O documentário “Walls-akinni inuk”, da Groenlândia, estreia mundialmente nesta sexta-feira no festival CPH:DOX, na Dinamarca, em meio a um intenso debate político sobre o futuro da ilha ártica. Enquanto a Dinamarca resiste às tentativas de aquisição do presidente Donald Trump e as recentes eleições na Groenlândia reforçam a busca por independência, o filme traz uma mensagem oportuna de reconciliação e compreensão, através das vozes das co-diretoras, a dinamarquesa Sofie Rørdam e a groenlandesa Nina Paninnguaq Skydsbjerg.
“É muito estranho para nós que o filme seja lançado em um momento político tão tenso”, comenta Rørdam à Variety antes da estreia do filme na competição NORDIC:DOX. “Claro, queremos que nosso filme seja uma oportunidade para discutir a Groenlândia e sua relação com a Dinamarca; há muita arrogância colonial dinamarquesa no momento, mas com nosso filme, levantamos questões específicas – como a necessidade de olhar para o sistema prisional groenlandês sob controle dinamarquês – através de uma história humana.”
Paninnguaq Skydsbjerg explica que o título do filme, “akinni inuk”, significa “o ser humano à minha frente” em groenlandês. “Quero que este filme lembre ao público o quanto eles podem fazer apenas sendo curiosos sobre a pessoa que está à sua frente.” Ela acrescenta: “Com a atenção da mídia atual na Groenlândia, quase tenho medo de dar entrevistas, pois as pessoas tentam transformar o filme em algo que não é, para servir a seus próprios propósitos.
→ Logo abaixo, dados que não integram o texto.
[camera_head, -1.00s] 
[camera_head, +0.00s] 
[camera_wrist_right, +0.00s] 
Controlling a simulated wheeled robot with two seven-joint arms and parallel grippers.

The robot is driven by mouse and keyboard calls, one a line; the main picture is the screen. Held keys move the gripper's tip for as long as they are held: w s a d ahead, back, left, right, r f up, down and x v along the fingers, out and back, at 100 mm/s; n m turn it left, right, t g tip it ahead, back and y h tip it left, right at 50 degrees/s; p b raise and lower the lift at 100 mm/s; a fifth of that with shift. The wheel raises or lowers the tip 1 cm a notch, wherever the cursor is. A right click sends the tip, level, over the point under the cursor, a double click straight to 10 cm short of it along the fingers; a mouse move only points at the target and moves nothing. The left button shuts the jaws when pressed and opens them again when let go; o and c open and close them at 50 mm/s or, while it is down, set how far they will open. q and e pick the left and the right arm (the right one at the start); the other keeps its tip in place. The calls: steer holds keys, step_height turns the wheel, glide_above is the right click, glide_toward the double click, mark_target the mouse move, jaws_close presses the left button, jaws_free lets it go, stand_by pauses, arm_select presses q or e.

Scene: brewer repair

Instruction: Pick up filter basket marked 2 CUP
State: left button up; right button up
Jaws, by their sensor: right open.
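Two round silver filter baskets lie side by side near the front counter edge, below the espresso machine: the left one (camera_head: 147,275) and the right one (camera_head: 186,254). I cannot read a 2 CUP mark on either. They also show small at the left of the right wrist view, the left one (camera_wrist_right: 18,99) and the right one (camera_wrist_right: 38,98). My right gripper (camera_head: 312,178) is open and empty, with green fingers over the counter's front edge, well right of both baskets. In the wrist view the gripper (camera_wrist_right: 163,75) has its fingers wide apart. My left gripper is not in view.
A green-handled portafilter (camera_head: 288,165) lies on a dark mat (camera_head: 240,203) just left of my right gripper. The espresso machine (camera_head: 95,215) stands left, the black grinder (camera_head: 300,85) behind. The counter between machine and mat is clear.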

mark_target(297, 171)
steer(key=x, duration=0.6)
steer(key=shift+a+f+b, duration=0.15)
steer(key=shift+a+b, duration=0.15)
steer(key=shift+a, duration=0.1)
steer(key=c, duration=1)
Mas quero que este filme seja visto pelo que é: uma história sobre amor, amizade e como a conexão humana pode eliminar todos os preconceitos.”
Produzido pelo renomado produtor groenlandês-dinamarquês Emile Hertling Péronard, conhecido pelo curta-metragem indicado ao Oscar de 2023, “Ivalu”, e pelo filme de abertura do CPH:DOX, “Twice Colonized”, “Walls-akinni inuk” começa como um documentário sobre o sistema prisional da Groenlândia, mas gradualmente se transforma em uma história envolvente de uma improvável amizade entre Paninnguaq Skydsbjerg e a detenta Ruth Mikaelsen Jerimiassen.
Embora tudo pareça diferenciar as duas mulheres – uma é uma cineasta e produtora de sucesso, e a outra uma mulher em detenção indefinida por tentativa de assassinato – ambas descobrem, através de longas conversas atrás das grades, que compartilham um histórico de trauma e abuso sexual. Quando o caso de Ruth é reaberto, ela e Paninnguaq Skydsbjerg têm a chance de redenção.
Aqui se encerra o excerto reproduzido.